_Given information_

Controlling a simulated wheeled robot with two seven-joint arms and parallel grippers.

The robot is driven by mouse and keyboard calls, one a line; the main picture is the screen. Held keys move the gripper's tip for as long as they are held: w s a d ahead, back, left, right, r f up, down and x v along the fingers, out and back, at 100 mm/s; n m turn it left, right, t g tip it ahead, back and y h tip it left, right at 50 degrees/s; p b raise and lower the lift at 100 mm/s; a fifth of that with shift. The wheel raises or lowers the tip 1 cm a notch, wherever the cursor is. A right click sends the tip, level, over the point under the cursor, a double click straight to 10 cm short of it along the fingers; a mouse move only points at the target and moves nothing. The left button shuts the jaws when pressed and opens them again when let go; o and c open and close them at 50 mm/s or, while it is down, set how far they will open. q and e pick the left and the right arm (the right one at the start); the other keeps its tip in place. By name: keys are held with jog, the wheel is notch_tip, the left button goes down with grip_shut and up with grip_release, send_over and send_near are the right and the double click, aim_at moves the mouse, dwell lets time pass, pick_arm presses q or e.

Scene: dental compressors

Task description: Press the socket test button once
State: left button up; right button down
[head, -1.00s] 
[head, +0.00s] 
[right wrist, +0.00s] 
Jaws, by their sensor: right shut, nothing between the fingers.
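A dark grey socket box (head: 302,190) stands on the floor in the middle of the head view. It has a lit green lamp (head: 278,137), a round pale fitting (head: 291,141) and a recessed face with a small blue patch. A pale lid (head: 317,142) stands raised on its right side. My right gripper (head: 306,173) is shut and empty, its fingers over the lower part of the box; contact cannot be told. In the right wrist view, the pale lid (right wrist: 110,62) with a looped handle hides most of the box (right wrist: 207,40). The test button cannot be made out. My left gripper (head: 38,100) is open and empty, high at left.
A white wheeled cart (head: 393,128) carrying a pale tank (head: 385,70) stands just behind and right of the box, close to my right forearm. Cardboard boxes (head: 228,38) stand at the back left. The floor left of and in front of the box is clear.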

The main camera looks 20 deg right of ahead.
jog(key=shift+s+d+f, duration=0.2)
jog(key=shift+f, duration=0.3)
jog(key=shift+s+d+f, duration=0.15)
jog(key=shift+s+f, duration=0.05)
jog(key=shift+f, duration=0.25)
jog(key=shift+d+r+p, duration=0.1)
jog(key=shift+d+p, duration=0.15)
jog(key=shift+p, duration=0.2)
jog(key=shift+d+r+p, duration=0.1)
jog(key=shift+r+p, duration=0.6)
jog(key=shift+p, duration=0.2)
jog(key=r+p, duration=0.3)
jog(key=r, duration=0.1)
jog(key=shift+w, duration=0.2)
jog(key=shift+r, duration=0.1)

_Problem to work on_
Every line of the material must be returned exactly as it appears.

_Exercise result_
Controlling a simulated wheeled robot with two seven-joint arms and parallel grippers.

The robot is driven by mouse and keyboard calls, one a line; the main picture is the screen. Held keys move the gripper's tip for as long as they are held: w s a d ahead, back, left, right, r f up, down and x v along the fingers, out and back, at 100 mm/s; n m turn it left, right, t g tip it ahead, back and y h tip it left, right at 50 degrees/s; p b raise and lower the lift at 100 mm/s; a fifth of that with shift. The wheel raises or lowers the tip 1 cm a notch, wherever the cursor is. A right click sends the tip, level, over the point under the cursor, a double click straight to 10 cm short of it along the fingers; a mouse move only points at the target and moves nothing. The left button shuts the jaws when pressed and opens them again when let go; o and c open and close them at 50 mm/s or, while it is down, set how far they will open. q and e pick the left and the right arm (the right one at the start); the other keeps its tip in place. By name: keys are held with jog, the wheel is notch_tip, the left button goes down with grip_shut and up with grip_release, send_over and send_near are the right and the double click, aim_at moves the mouse, dwell lets time pass, pick_arm presses q or e.

Scene: dental compressors

Task description: Press the socket test button once
State: left button up; right button down
[head, -1.00s] 
[head, +0.00s] 
[right wrist, +0.00s] 
Jaws, by their sensor: right shut, nothing between the fingers.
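A dark grey socket box (head: 302,190) stands on the floor in the middle of the head view. It has a lit green lamp (head: 278,137), a round pale fitting (head: 291,141) and a recessed face with a small blue patch. A pale lid (head: 317,142) stands raised on its right side. My right gripper (head: 306,173) is shut and empty, its fingers over the lower part of the box; contact cannot be told. In the right wrist view, the pale lid (right wrist: 110,62) with a looped handle hides most of the box (right wrist: 207,40). The test button cannot be made out. My left gripper (head: 38,100) is open and empty, high at left.
A white wheeled cart (head: 393,128) carrying a pale tank (head: 385,70) stands just behind and right of the box, close to my right forearm. Cardboard boxes (head: 228,38) stand at the back left. The floor left of and in front of the box is clear.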

The main camera looks 20 deg right of ahead.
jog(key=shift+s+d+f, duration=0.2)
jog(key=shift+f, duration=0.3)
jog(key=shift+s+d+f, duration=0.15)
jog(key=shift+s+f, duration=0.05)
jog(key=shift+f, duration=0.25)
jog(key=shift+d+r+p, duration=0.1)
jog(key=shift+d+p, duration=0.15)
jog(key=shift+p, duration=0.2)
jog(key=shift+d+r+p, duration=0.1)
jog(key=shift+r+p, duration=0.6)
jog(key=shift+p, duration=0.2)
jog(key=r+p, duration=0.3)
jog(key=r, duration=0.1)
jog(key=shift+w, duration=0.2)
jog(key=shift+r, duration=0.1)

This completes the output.